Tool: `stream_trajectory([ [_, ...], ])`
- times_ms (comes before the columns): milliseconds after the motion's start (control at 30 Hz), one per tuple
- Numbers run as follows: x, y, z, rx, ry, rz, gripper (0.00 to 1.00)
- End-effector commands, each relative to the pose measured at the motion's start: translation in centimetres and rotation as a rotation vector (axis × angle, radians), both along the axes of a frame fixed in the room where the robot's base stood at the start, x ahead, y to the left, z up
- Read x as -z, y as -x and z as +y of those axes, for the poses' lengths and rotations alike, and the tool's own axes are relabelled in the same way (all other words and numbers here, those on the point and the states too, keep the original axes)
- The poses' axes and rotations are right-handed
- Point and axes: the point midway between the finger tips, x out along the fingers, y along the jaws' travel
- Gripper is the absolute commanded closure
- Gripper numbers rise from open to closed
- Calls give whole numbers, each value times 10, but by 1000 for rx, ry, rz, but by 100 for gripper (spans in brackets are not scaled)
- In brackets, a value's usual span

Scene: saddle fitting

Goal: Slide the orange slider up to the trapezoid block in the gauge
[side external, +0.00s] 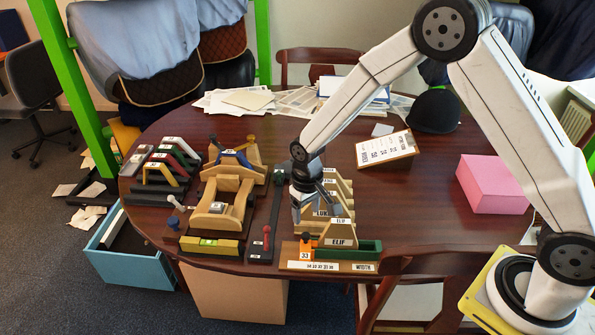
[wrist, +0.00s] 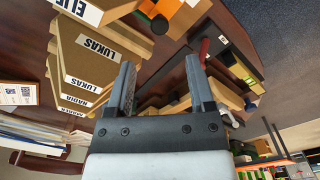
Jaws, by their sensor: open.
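The gauge (side external: 365,249) lies at the front edge of the table, with a green channel and a plate marked WIDTH. The trapezoid block (side external: 339,236), labelled ELIF, stands upright in it. The orange slider (side external: 306,241) is in the gauge just left of the block; I cannot tell whether they touch. My gripper (side external: 298,217) is open and points down, above and behind the slider. In the wrist view, the orange slider (wrist: 187,17) is at the top, beyond my open, empty fingers (wrist: 161,85), and the ELIF block (wrist: 95,10) is at upper left.
A row of labelled trapezoid blocks (side external: 342,187) stands behind the gauge, close to my gripper. A dark gauge with a red knob (side external: 266,239) and wooden saddles (side external: 222,212) lie to the left.

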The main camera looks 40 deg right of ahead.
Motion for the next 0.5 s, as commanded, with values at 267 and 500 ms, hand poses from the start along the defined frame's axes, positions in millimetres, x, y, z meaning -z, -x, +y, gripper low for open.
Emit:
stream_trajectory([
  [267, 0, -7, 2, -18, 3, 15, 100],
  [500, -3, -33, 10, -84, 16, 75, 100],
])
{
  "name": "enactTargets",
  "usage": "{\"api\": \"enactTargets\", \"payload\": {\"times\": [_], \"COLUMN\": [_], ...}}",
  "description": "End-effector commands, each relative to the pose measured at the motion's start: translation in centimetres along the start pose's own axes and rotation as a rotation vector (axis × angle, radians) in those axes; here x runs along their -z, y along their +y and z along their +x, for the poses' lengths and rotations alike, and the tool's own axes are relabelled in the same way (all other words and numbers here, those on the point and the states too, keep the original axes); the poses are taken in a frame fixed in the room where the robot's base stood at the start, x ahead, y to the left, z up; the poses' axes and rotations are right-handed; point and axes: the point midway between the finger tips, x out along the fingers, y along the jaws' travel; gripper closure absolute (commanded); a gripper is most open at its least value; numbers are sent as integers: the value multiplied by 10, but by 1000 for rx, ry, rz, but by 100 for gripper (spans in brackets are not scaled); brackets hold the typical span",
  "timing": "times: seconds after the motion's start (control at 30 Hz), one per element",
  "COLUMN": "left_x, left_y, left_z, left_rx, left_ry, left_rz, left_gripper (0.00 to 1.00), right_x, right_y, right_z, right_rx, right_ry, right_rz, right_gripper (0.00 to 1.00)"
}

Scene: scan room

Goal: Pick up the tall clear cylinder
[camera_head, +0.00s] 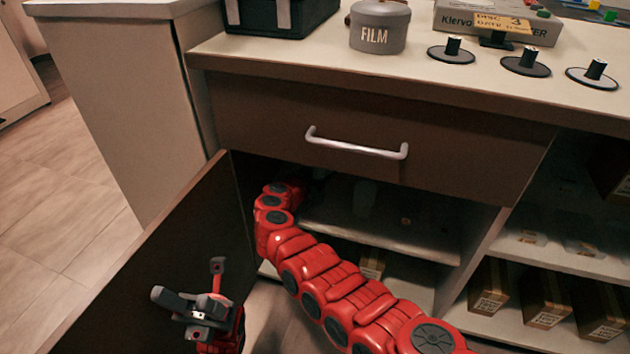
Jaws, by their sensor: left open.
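My left gripper (187,283) is at the lower left, in front of the open cabinet door (130,270). Its fingers are spread apart with nothing between them. A red arm of mine comes from the lower right and reaches into the dark cabinet under the drawer. Its far end goes out of sight behind the drawer front, so my right gripper is hidden. A faint, pale, see-through shape (366,192) stands on the cabinet's upper shelf (420,245), to the right of the arm's far end. It may be the tall clear cylinder, but it is too dim to be sure.
The drawer (360,120) with its silver handle (355,146) is shut above the opening. On the counter stand a grey FILM canister (379,27), a black case (280,15) and several black spindled discs (525,62). Cardboard boxes (547,300) fill the lower right shelf.

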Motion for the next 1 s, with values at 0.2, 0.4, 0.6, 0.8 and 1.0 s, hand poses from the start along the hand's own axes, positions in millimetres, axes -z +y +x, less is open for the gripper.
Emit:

────────────────────────────────────────

- Problem to work on -
Go back to the lines above and output, exactly as they stand, the ones from the line containing "Scene: scan room" to the line containing "[camera_head, +0.00s]". Leave all pictures behind.

- Exercise response -
Scene: scan room

Goal: Pick up the tall clear cylinder
[camera_head, +0.00s] 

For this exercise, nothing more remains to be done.